Berlage’s claim that modernity and tradition are not mutually exclusive, though not a new argument, fits well with the work of recent scholars such as Charles Postel and Lou Martin, who have respectively demonstrated farmers’ embrace of scientific farming methods and rural industrial workers’ holding on to tradition as their communities transformed. Berlage’s assessment shows how these changes looked in local farming communities. Focusing on the Illinois, Iowa, and New York chapters of the AFBF, she draws from bureau records, government documents, and miscellaneous scrapbooks and manuscript collections to show how concepts of gender and culture changed as the bureau aided in families’ efforts to update their farms. This examination is interwoven with the organizational history of the bureau. Taking her cue from business historians, Berlage gives careful attention to the organizational structures and development that enabled the AFBF to function on a national level.

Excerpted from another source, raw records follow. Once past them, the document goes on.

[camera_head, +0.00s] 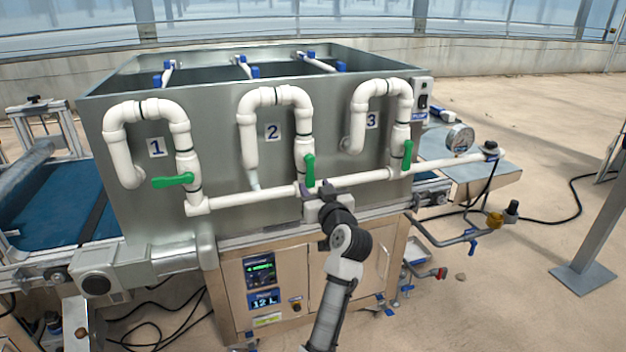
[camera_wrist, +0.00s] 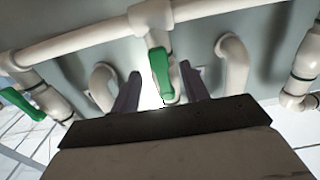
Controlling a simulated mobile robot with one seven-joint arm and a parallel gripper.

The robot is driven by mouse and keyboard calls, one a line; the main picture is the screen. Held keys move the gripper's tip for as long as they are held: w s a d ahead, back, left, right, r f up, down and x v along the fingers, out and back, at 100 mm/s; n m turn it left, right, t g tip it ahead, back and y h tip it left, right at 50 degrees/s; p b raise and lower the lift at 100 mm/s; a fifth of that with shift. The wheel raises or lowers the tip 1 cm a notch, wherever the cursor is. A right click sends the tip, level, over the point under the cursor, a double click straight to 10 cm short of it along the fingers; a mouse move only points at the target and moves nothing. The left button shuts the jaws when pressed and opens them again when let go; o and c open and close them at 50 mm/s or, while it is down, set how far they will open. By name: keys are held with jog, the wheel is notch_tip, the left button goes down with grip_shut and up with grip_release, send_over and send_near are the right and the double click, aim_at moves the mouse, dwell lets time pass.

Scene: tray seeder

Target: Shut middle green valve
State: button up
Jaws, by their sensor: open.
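The middle green valve handle (camera_head: 310,170) is on the white pipe under the number 2. It stands upright, in line with that pipe. My gripper (camera_head: 316,188) is just in front of it, near the horizontal pipe. In the wrist view the green handle (camera_wrist: 161,75) lies between the two open fingers (camera_wrist: 163,84), with a gap to each side. Whether a finger touches it cannot be told. The handle's lower part is partly hidden by my gripper in the head view.
The left green valve (camera_head: 172,181) has its handle level, across its pipe. The right green valve (camera_head: 407,155) has its handle upright. The horizontal white pipe (camera_head: 245,197) runs just below the valves, close to my gripper. The grey tank wall (camera_head: 222,140) stands behind.

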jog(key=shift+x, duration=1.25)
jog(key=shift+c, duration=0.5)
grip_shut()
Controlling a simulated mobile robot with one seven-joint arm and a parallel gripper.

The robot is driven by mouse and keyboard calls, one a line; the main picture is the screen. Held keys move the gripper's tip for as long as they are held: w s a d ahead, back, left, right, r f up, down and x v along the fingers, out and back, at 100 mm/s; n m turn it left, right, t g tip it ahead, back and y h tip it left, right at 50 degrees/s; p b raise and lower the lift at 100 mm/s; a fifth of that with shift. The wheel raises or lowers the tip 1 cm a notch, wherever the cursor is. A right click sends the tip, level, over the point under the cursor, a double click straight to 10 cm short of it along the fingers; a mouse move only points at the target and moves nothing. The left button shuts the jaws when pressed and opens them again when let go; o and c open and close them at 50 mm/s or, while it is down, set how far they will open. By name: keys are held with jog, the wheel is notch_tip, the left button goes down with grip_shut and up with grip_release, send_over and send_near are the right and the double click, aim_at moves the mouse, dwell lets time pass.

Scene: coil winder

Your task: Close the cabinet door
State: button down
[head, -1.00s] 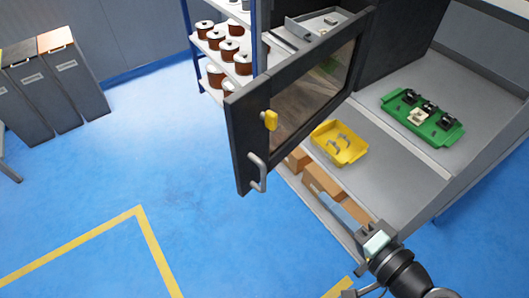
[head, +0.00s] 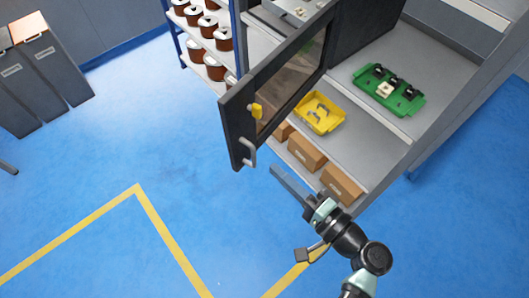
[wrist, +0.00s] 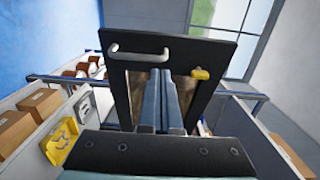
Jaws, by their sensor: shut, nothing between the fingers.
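The cabinet door (head: 281,82) has a black frame and a window, and it stands swung open out over the floor. Its grey handle (head: 248,153) and a yellow latch (head: 255,110) are on the free edge side. My gripper (head: 273,170) is shut and empty, to the right of and below the handle, apart from the door. In the wrist view the door (wrist: 222,56) stands ahead, with its handle (wrist: 140,53) at upper left. My shut fingers (wrist: 160,100) point at the window and hide part of it.
A yellow tray (head: 319,113) and a green tray (head: 389,91) sit on the bench. Brown boxes (head: 307,153) lie on a lower shelf near my gripper. A rack with spools (head: 215,68) stands behind the door.

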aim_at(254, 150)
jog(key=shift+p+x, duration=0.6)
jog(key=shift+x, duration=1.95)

The merit of Berlage’s work is in her ability to convey the hopes and motivations of the farmers. The book is broken into six chapters, with the first three chapters discussing the origins and activities of bureaus in farming communities. Berlage pulls in stories of individual farmers to show how their values of cooperation, progressivism, and entrepreneurship dovetailed with the Progressive Era’s drive to provide order, structure, and science to a chaotic society. The AFBF emerged amid this “search for order” and became an intermediary that connected local farmers not only to each other, but to the organizations and entities that collected farming statistics and the latest techniques. Through the AFBF, farmers could become “experts” who remained informed on the latest developments in the farming industry and had access to a cooperative network strong enough to address local concerns such as cooperative ventures or recreational activities.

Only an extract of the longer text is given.